Time and tide wait for no man” brings a seemingly random selection of man-made objects from different eras together as ‘Fossils of the Future’. This MA study, through the medium of porcelain slip and a variety of moulds speculates forward in time, objects that have been washed together in some catastrophic flood, buried in mud, and lost from sight until scientists in the future, rediscover them as trace fossils.

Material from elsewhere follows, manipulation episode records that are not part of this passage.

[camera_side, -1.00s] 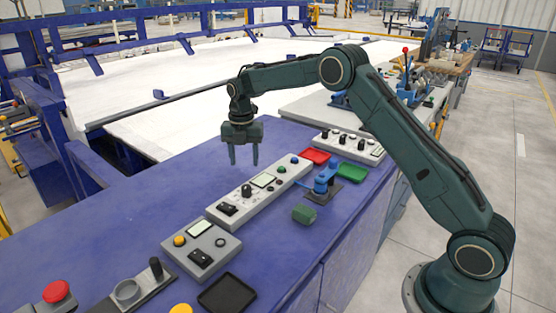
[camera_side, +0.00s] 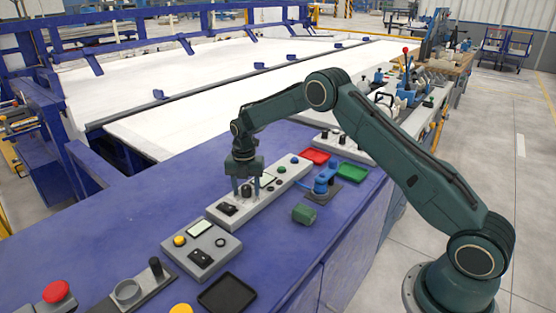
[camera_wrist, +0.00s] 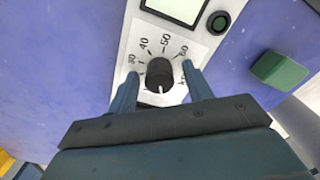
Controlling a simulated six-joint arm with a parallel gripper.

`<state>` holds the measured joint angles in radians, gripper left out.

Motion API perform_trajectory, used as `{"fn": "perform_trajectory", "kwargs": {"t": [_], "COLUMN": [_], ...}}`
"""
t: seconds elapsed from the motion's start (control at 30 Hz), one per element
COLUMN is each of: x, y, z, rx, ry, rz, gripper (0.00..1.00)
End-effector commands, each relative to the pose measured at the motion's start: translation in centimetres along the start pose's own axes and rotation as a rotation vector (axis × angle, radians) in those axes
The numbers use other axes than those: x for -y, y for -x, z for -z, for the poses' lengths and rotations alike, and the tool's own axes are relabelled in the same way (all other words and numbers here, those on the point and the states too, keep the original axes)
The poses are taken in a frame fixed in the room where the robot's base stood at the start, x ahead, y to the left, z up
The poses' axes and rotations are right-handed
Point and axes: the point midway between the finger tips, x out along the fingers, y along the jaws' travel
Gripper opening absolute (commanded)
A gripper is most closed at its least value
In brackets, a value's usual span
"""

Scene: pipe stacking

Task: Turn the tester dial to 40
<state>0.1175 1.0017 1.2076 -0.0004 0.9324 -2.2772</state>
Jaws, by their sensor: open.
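The tester dial (camera_wrist: 159,71) is a black round knob on a pale panel, with printed numbers around its far side; 40, 50 and 60 are readable. A white mark on the knob points down toward my gripper in the wrist view, away from the 40. In the side view the dial (camera_side: 247,189) sits on the long grey tester box (camera_side: 222,214). My gripper (camera_side: 246,190) is open and low over the box; its fingers (camera_wrist: 163,88) stand on either side of the dial. Contact with the knob cannot be told.
A green block (camera_side: 304,214) and a blue device (camera_side: 324,181) stand to the right. Another grey control box (camera_side: 202,249) is nearer the camera. Red (camera_side: 315,156) and green (camera_side: 352,171) trays lie behind.

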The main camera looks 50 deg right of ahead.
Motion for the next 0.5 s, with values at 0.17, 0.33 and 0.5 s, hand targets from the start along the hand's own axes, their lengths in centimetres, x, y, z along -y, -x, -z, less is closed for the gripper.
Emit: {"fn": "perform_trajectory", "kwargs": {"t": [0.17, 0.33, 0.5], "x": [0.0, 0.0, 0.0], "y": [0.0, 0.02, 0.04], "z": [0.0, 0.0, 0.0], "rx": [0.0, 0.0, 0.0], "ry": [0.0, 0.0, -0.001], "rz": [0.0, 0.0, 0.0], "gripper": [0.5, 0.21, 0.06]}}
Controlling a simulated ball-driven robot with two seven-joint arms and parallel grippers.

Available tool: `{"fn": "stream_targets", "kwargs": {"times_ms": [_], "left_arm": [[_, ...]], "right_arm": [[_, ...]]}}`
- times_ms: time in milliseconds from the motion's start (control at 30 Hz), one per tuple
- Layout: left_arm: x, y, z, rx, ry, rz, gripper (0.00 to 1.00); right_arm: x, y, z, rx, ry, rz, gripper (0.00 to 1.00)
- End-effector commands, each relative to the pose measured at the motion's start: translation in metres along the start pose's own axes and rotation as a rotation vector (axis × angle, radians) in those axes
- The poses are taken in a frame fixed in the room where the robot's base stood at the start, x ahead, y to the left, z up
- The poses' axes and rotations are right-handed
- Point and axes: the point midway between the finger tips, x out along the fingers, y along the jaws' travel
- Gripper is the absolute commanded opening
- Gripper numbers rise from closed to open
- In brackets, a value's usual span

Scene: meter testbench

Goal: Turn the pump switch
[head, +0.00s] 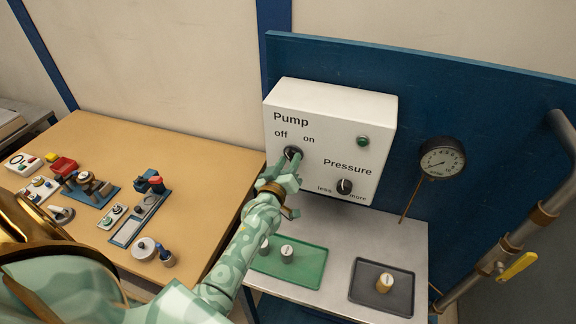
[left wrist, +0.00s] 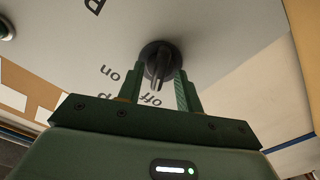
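The pump switch (head: 293,153) is a round black knob on the white control box (head: 318,118), below the words "off" and "on". In the left wrist view the knob (left wrist: 158,62) shows with its raised grip between my fingertips. My left gripper (head: 283,168) is at the knob. In the left wrist view its two fingers (left wrist: 158,78) stand apart, one on each side of the grip, with a visible gap. Contact with the knob's rim cannot be told. In the head view the fingers partly cover the knob. My right gripper is in neither view.
The box also carries a green lamp (head: 362,141) and the pressure knob (head: 344,186). A gauge (head: 442,159) and a pipe with a yellow lever (head: 517,266) stand to the right. Green (head: 310,263) and dark (head: 398,297) trays lie below. The wooden table (head: 150,143) holds several small parts.

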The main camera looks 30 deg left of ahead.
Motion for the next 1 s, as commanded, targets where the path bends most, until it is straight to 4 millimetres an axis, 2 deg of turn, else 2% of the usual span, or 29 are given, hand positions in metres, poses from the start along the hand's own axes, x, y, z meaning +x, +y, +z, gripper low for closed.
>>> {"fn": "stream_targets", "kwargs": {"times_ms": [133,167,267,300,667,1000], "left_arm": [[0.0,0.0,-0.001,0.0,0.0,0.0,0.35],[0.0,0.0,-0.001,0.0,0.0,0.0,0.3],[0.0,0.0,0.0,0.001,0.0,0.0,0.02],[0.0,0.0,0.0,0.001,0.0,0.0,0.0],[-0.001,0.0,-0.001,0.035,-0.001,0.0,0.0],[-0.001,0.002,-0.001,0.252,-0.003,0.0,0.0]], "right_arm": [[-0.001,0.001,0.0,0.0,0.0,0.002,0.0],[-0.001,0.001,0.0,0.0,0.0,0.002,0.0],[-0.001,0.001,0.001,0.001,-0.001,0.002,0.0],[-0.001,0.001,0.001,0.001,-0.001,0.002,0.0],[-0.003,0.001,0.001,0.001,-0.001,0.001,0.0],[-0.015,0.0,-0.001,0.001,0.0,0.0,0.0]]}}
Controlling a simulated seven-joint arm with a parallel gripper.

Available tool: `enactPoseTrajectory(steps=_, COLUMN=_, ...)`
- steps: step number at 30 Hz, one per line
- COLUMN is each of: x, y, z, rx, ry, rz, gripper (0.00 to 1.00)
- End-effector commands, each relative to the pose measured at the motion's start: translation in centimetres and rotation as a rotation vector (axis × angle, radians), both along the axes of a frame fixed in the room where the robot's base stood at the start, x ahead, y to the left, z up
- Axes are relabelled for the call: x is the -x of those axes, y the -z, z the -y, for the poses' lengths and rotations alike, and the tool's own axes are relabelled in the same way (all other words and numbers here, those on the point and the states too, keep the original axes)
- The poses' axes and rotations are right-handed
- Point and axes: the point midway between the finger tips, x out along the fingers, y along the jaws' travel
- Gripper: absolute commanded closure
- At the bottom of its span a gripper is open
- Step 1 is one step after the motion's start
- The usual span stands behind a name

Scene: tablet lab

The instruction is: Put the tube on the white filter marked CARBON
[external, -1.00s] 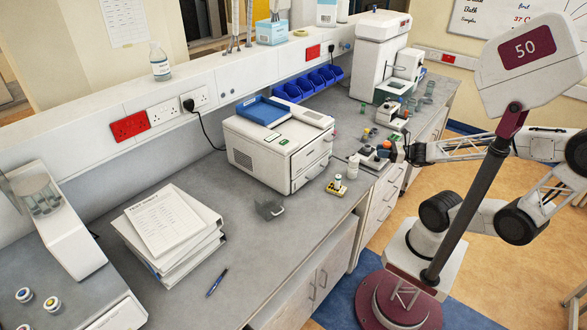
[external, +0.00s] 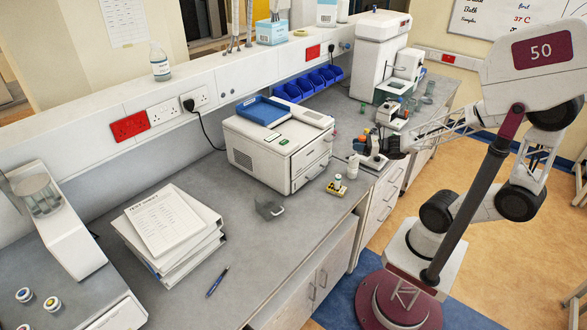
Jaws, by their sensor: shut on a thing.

The flood is the result of sea levels rising as global warming affects the planet. Biodiversity has collapsed including the human species as part of the 6th mass extinction event identified as the Anthropocene period. It asks the question “is this what we want our legacy to be? A collection of discarded human ephemera, and how will future scientists use this information to discover who we were? How will it be interpreted by future geologists?

lILIAN sUTTON

ABSTRACT

The process of materializing the body, using materials to explore and represent the qualities of the body and replicate its surface texture or shape allows us to examine the physical and metaphorical vibrancy of the body as matter. New Materialism has given me a way of exploring the relationship between the agency of the body and the agency of materials and how these can be used to represent the triple goddess female archetypes of maiden, mother and crone. I have begun to understand that many of my negative views towards my own body, weight, shape, nudity, purpose and ageing are ingrained into me through societal pressures. By giving these archetypes a material and visual representation I am able to link the way we view and experience our own bodies and to try and positively transform that narrative.

BEE ALLWOOD

ABSTRACT

Hills of Joy: Sense of Place, the panoramic majesty of the Shropshire Hills and the view of Caer Caradoc. These landscapes are mapped, their textures, lines and forms are marked, composed, impressed and expressed into fabric and ceramic. Stitch, print and clay become the visual and material language used to record what is seen and what is felt. Memories, meanings and experiences lived and made over the years become an important part of the biography of the landscape, the cloth and me.

Vivienne Beaumont

ABSTRACT

The ephemerality and cyclical nature of life is at the core my textile practice. My work sits within the genre of narrative stitched textiles. It references the figurative, the mythological, nature, female archetypes and the theme of transformation. The portrait becomes a shadow of someone who once was, their fleeting youth and beauty symbolised in flowers. Harvest, seeds, barley and pomegranates represent both life force and loss. Archetypal theory and mythology use the goddess to denote the cyclical nature of female life. My practice uses machine embroidery and print to tell this personal and universal story through symbol and thread.